To understand how a princely and philanthropic legacy became a public liability, one must travel to Khetri, some 150km from Jaipur city. On a sunlit afternoon, the wind sweeps through courtyards of crumbling palaces, broken frescoes and empty rooms. There is a quiet that feels like waiting—for remembrance, for justice. In a way, that wait ended with the Supreme Court’s verdict.

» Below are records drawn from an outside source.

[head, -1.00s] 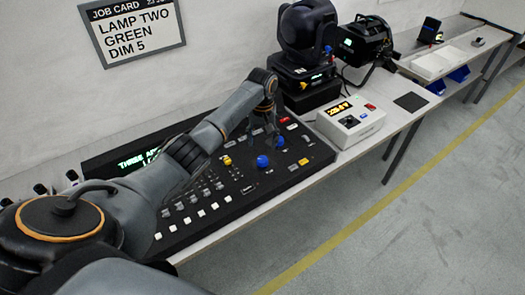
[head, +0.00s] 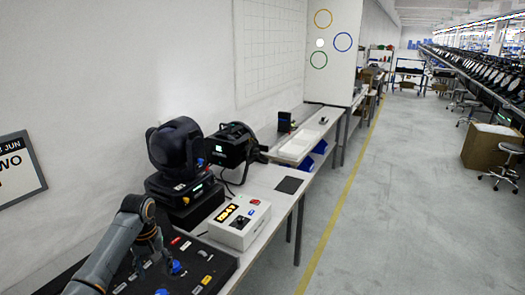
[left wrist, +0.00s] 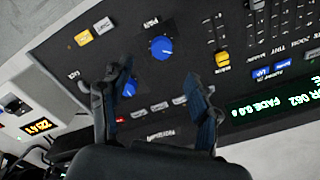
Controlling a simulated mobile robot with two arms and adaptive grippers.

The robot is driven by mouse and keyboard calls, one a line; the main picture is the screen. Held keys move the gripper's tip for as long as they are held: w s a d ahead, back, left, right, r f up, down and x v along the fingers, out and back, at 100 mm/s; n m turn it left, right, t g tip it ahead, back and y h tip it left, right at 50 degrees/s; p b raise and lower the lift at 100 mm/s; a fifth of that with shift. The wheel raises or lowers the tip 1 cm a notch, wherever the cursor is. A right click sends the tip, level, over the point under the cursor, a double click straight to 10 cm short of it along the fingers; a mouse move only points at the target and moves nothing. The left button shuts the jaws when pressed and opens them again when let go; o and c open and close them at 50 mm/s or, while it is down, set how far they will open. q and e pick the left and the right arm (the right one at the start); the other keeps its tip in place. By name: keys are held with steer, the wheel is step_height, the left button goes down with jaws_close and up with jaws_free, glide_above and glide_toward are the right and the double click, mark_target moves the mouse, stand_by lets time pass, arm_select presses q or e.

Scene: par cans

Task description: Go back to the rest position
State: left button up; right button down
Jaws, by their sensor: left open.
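My left gripper (head: 151,262) hangs above the black lighting console (head: 216,267), near a blue knob (head: 175,267), in the head view. In the left wrist view its two fingers (left wrist: 160,82) are spread apart with nothing between them. Below it the console's face shows a large blue knob (left wrist: 161,47), a second blue knob (left wrist: 129,87) partly behind a finger, and a yellow button (left wrist: 83,38). A green text display (left wrist: 262,103) lies at the right of that view. My right gripper is not in view.
A white control box (head: 238,222) stands beside the console. A moving-head lamp (head: 178,150) and a par can (head: 232,143) stand behind it. White trays (head: 297,146) lie farther along the bench. A job card (head: 18,168) hangs on the wall.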

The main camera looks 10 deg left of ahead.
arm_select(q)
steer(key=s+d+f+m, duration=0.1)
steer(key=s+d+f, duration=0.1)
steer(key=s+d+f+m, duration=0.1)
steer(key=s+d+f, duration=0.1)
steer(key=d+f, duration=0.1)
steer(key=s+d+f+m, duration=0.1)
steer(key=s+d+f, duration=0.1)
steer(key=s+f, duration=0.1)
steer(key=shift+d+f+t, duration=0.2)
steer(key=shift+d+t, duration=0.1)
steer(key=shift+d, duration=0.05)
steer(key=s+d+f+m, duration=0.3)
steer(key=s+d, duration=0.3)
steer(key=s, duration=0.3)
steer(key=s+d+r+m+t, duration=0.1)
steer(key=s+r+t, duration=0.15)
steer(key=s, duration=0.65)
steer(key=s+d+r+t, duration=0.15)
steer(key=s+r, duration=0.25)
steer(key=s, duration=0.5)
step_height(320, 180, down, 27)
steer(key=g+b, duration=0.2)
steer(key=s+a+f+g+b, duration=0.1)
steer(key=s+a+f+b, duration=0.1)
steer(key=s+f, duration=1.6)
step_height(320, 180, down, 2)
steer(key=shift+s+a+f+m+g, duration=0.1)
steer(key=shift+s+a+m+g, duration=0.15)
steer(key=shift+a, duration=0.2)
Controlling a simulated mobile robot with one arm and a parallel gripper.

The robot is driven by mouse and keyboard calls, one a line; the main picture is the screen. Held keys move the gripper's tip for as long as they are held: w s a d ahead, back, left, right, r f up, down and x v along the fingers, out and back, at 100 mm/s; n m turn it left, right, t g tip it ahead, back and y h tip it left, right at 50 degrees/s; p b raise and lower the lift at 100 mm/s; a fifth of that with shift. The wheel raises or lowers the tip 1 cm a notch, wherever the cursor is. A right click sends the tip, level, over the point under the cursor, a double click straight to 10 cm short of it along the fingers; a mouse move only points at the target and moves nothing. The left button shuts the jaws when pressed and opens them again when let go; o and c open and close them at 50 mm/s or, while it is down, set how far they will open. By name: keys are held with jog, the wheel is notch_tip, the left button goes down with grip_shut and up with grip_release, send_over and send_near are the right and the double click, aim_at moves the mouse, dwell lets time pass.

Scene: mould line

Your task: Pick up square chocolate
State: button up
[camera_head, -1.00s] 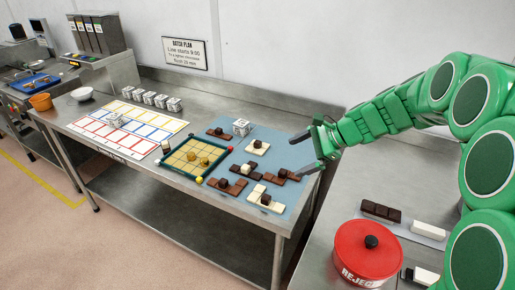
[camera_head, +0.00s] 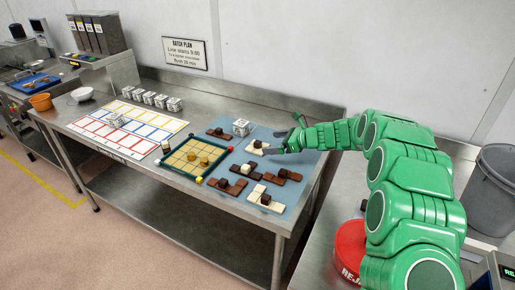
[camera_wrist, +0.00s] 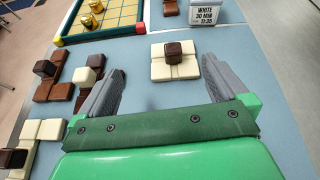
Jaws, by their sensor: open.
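Several square chocolates lie on a blue mat (camera_head: 232,204), each on a flat chocolate piece, so I cannot tell which one the task means. A dark square chocolate (camera_wrist: 173,52) sits on a white base (camera_wrist: 187,69) ahead of my gripper in the wrist view; it also shows in the head view (camera_head: 257,143). My gripper (camera_wrist: 166,76) is open and empty, with its fingers pointing toward this piece but short of it. Other squares, one dark (camera_wrist: 44,69) and one white (camera_wrist: 95,61), sit on brown bases to the left.
A green-framed tray (camera_head: 195,163) with a grid and a few gold pieces stands left of the mat. A white labelled cube (camera_head: 240,128) stands behind the white base. A red reject tin (camera_head: 349,250) is on the near bench, partly behind my arm.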

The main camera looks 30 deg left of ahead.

Raja Bahadur Sardar Singh, the last titular head of the Khetri state, had bequeathed 208 properties, including forts, havelis, palaces and houses spread across Jaipur, Kotputli and Khetri, to the Khetri Trust. Only 62 of these have stood the test of time and mismanagement. These properties had remained in the state’s possession for decades under the doctrine of escheat, invoked on the claim that Sardar Singh had died heirless. The court rejected that position, calling any attempt to override a valid private will a dangerous proposition. But by the time legality was settled, damage—both cultural and financial—had been done.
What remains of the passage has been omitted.